I'm comfortable shooting at pretty much any distance that I've already verified on a range. Ballistic math isn't so difficult. Earlier this year I killed a klippie at 230 yards with a solid from a suppressed .375 H&H and that's a pretty small target. With smaller calibers (.264-.308) I've killed multiple animals beyond 500 yards and have recovered every one of them within a few feet of where they were shot. This has WAY more to do with experience, the wind, rest, technique, verified DOPE data, and the scope than it does with the caliber.
If you've shot uphill, on a windy, rainy day at 600 yards from an improvised rest you know what you and your rifle can do in those conditions. If you haven't, you don't. If you know from experience that you can reliably put every shot on target at a certain range......... well, then you know.

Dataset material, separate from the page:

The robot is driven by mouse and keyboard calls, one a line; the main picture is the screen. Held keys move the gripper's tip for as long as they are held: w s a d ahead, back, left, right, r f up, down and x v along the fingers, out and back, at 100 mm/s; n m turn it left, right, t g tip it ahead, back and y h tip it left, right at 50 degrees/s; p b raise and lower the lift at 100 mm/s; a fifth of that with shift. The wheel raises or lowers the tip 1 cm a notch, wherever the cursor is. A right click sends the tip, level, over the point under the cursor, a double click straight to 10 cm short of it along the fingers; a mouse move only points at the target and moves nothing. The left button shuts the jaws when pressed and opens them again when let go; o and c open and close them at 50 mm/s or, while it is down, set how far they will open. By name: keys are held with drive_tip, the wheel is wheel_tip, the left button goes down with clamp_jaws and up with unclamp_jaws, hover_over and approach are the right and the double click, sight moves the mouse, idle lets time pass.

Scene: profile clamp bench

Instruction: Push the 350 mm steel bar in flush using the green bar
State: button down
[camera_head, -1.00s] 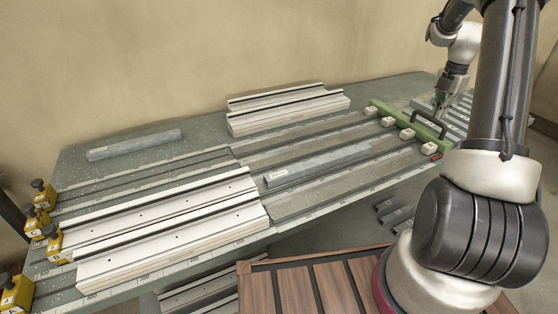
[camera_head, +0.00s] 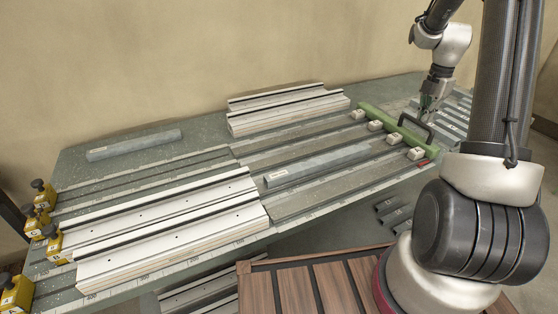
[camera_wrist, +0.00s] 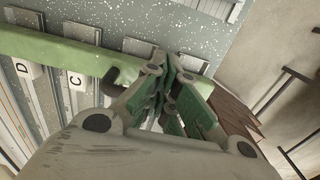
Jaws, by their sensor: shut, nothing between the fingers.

With a .375 H&H I'd be comfortable out to 400 yards with the right rest, scope, etc. Maybe out to 600 or 700 if it was to anchor a wounded animal. It's just as easy to dial 30 clicks on the scope as it is 15. It takes meticulous setup and trigger technique. A .416 Rigby isn't so forgiving. It's harder to shoot well from a solid rest and very few of them are fitted with scopes suitable for long range shooting. Some of them have enough inherent accuracy to shoot sub MOA, but probably most do not. People don't really tune them for supreme accuracy at distance because that's not their intended purpose. A .416 Rigby carries enough energy, but not really enough velocity for reliable bullet expansion (if that's important) beyond 200-250 yards. The .375 H&H isn't much better.
I have no experience with the 9.3x62.